====== RECORD EXTRACTS ======
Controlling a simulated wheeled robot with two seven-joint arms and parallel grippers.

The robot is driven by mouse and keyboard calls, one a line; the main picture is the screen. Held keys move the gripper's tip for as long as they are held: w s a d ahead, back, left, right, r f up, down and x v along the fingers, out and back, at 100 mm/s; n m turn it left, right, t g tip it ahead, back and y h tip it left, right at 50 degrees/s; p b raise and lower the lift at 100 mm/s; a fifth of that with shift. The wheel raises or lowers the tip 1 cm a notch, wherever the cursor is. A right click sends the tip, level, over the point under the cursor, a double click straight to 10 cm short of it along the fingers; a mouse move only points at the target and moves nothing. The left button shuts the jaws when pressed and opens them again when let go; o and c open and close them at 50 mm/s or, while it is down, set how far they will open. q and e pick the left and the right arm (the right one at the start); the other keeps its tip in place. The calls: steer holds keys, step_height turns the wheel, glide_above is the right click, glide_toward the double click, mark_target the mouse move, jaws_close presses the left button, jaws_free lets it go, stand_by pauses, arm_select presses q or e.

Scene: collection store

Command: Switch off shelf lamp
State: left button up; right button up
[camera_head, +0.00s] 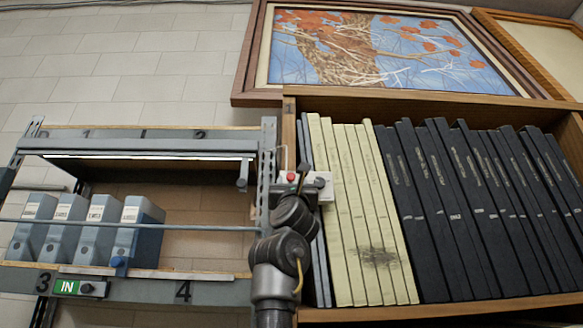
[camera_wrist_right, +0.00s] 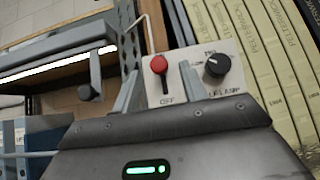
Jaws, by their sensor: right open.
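The shelf lamp (camera_head: 150,156) is a long strip glowing white under the top of the grey shelf unit at left. It also glows in the wrist view (camera_wrist_right: 60,64). A pale switch plate (camera_head: 327,194) is at the upright between the shelf unit and the bookcase. In the wrist view the plate (camera_wrist_right: 214,92) carries a red-tipped lever (camera_wrist_right: 159,65) with "OFF" below it, and a black rotary knob (camera_wrist_right: 216,66) to its right. My right gripper (camera_wrist_right: 160,78) is open, its fingers either side of the lever; I cannot tell whether they touch it. My left gripper is not in view.
Blue-grey binders (camera_head: 92,228) stand on the left shelf behind a thin rail (camera_head: 190,227). A dark-ended handle (camera_head: 242,180) hangs near the lamp's right end. Cream volumes (camera_head: 352,215) and black volumes (camera_head: 470,210) fill the bookcase close right of the plate.

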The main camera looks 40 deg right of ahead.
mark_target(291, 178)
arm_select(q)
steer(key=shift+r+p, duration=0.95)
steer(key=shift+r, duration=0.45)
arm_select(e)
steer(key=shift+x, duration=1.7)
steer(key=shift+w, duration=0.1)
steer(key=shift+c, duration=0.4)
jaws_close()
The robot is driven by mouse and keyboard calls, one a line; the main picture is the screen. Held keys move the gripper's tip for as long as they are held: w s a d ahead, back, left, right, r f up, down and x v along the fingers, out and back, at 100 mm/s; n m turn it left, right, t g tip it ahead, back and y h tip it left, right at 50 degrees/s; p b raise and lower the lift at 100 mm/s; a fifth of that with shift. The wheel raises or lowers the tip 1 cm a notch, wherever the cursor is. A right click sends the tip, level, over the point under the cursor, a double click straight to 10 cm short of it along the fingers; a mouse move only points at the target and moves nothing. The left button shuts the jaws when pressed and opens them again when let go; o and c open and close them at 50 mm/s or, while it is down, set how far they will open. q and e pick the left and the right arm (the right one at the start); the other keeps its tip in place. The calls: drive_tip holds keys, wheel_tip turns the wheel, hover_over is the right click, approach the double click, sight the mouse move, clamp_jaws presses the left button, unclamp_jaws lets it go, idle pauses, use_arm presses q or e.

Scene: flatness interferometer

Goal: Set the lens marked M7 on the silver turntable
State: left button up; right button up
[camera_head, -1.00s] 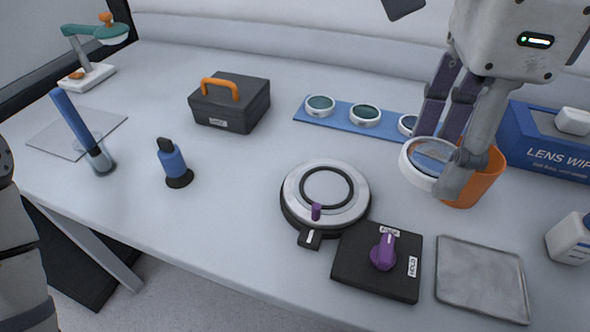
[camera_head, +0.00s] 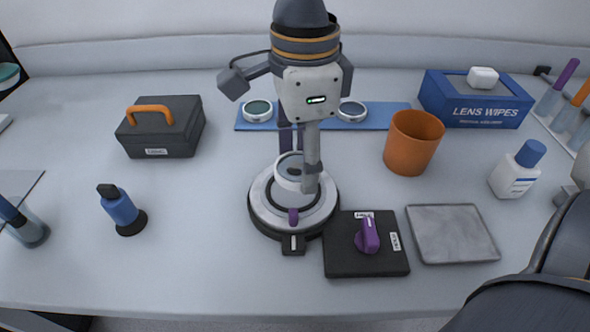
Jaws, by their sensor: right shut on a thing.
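The silver turntable (camera_head: 262,207) is a round disc with a dark ring, a purple peg and a black base on the table. My right gripper (camera_head: 298,168) comes down over it from the back and is shut on a white-rimmed lens (camera_head: 288,180). The lens is over the middle of the turntable, within the dark ring as seen from here. I cannot tell whether it touches the disc. No marking is legible on it. Other lenses (camera_head: 257,111) and (camera_head: 351,111) lie on a blue strip (camera_head: 385,118); my gripper hides the strip's middle. My left gripper is not in view.
A black pad with a purple knob (camera_head: 368,236) and a grey tray (camera_head: 452,234) lie right of the turntable. An orange cup (camera_head: 412,143), lens wipes box (camera_head: 477,101) and white bottle (camera_head: 516,172) stand farther right. A toolbox (camera_head: 160,127) and blue bottle (camera_head: 121,210) stand left.

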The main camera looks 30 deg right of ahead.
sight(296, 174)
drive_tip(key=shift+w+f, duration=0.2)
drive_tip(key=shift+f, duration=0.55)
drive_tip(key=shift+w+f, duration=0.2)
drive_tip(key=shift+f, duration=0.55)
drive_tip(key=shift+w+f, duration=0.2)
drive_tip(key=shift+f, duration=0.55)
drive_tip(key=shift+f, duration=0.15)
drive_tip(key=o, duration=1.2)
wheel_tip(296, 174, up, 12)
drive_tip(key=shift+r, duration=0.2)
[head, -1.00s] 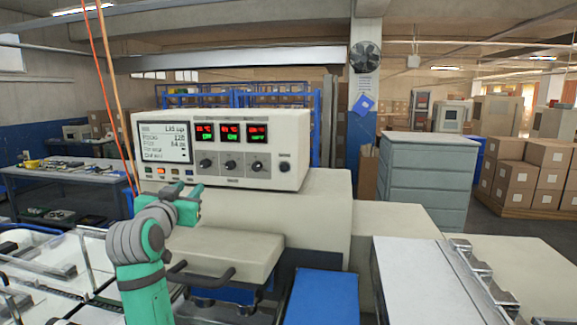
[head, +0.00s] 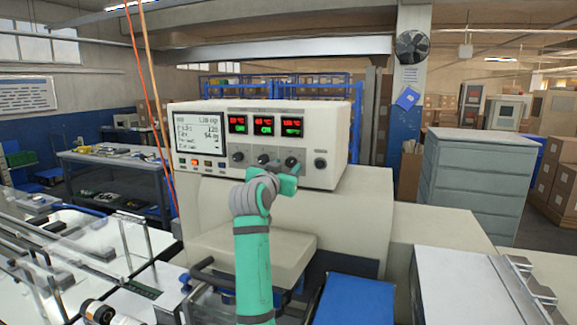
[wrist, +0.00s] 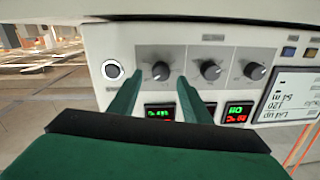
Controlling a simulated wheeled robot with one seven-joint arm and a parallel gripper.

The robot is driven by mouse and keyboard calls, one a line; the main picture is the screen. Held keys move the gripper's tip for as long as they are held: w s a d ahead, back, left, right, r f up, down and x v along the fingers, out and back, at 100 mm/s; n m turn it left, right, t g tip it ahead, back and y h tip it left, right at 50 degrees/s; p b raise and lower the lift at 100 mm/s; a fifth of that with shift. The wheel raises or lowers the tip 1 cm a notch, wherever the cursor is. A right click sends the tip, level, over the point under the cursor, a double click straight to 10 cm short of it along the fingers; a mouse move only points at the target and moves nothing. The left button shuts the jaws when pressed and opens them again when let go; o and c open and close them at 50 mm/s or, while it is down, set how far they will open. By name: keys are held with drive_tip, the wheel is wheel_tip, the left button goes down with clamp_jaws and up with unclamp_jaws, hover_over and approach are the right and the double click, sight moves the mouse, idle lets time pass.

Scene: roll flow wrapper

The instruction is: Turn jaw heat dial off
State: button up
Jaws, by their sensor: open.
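The cream control box (head: 338,125) carries three dark round dials in a row under red-and-green displays. The dial labels are too small to read, so I cannot tell by name which is the jaw heat dial. My gripper (head: 285,173) is in front of the rightmost dial (head: 291,161). In the wrist view, which is upside down, that same dial (wrist: 160,71) lies between the two green fingertips of my open gripper (wrist: 160,80). The fingers stand either side of it; contact is not clear. The middle dial (wrist: 211,70) is outside the fingers.
A black round button (head: 320,163) sits right of the dials; it also shows in the wrist view (wrist: 113,70). The left dial (head: 237,157), a white screen (head: 198,134) and small coloured buttons are on the same panel. A cream machine ledge (head: 250,252) lies below.

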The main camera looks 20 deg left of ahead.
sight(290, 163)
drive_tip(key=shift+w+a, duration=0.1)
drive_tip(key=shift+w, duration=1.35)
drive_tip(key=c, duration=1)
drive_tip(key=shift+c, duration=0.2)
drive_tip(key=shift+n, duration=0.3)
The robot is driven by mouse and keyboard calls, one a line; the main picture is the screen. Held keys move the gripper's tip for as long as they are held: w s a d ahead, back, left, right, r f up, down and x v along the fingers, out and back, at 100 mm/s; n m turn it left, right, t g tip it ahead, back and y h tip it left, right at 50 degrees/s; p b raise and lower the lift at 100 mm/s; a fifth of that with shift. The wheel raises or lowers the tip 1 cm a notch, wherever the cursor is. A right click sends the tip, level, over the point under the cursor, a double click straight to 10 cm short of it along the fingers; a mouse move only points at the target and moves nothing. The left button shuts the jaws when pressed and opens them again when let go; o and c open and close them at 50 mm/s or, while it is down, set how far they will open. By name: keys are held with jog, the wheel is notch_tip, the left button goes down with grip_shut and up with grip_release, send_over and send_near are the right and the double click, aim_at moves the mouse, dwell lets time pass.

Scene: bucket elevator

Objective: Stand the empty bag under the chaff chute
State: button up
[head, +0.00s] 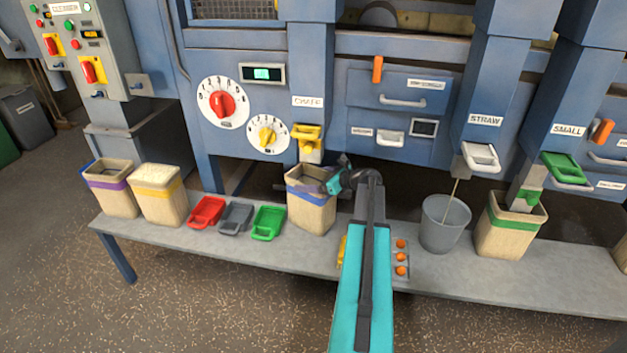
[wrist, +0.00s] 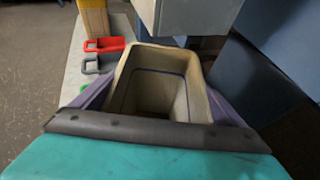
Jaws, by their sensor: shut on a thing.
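The bag (head: 311,214) is tan and open at the top, below the chute labelled CHAFF (head: 311,154) with its yellow slide. It looks upright at the bench; whether its base touches is hard to tell. In the wrist view the bag (wrist: 158,85) shows an empty inside, with the grey chute (wrist: 172,15) close beyond its rim. My gripper (head: 322,186) is shut on the bag near its upper part, reaching from the right. In the wrist view, purple finger parts lie along both sides of the bag.
A grey bucket (head: 443,228) and a green-banded bag (head: 507,230) stand right.

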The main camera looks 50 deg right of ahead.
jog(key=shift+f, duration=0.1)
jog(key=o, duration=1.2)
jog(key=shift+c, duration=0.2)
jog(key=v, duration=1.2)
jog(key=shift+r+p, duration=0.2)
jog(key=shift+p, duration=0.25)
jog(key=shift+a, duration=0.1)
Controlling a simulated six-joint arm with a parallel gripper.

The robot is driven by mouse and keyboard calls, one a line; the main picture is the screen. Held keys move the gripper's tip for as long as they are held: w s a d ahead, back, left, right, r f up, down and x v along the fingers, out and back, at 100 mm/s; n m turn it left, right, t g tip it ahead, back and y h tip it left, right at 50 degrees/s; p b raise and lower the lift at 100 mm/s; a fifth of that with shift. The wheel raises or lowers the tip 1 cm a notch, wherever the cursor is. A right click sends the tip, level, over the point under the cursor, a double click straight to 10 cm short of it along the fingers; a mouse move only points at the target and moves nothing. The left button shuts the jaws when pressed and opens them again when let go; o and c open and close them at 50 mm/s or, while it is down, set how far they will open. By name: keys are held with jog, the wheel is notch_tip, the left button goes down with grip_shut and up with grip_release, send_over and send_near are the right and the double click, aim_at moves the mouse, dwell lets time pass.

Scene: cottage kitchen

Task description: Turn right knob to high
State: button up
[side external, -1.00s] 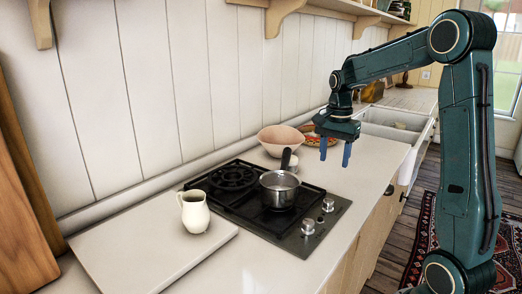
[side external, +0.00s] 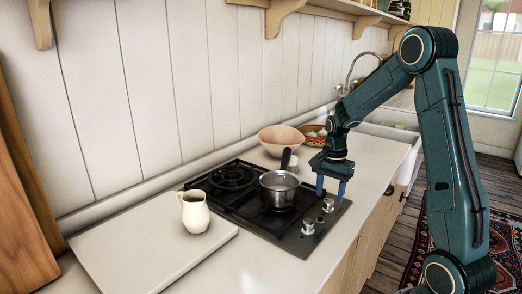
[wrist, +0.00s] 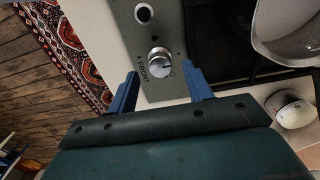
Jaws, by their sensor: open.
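The dark stove (side external: 255,205) has two silver knobs on its front strip, a nearer one (side external: 308,227) and a farther one (side external: 328,205), the right one seen from the stove's front. My gripper (side external: 330,190) points down above the farther knob, its blue fingers apart and empty. In the wrist view, a silver knob (wrist: 159,58) lies just ahead between the open fingers, with "FRONT" printed beside it. Contact is not visible. The knob's exact setting is too small to tell.
A saucepan (side external: 278,189) stands on the stove beside my gripper, its dark handle pointing up and back. A small white pot (wrist: 292,110) is close to the right finger. A pink bowl (side external: 281,139) and patterned bowl stand behind. A cream jug (side external: 193,212) sits at left.

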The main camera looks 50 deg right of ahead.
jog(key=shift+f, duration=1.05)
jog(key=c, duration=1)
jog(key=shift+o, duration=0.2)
======
▶ DIRECTIONS FOR THIS TASK
Using the data above, copy each line that contains "simulated".

▶ WRITTEN RESPONSE
Controlling a simulated wheeled robot with two seven-joint arms and parallel grippers.
Controlling a simulated wheeled robot with one seven-joint arm and a parallel gripper.
Controlling a simulated six-joint arm with a parallel gripper.

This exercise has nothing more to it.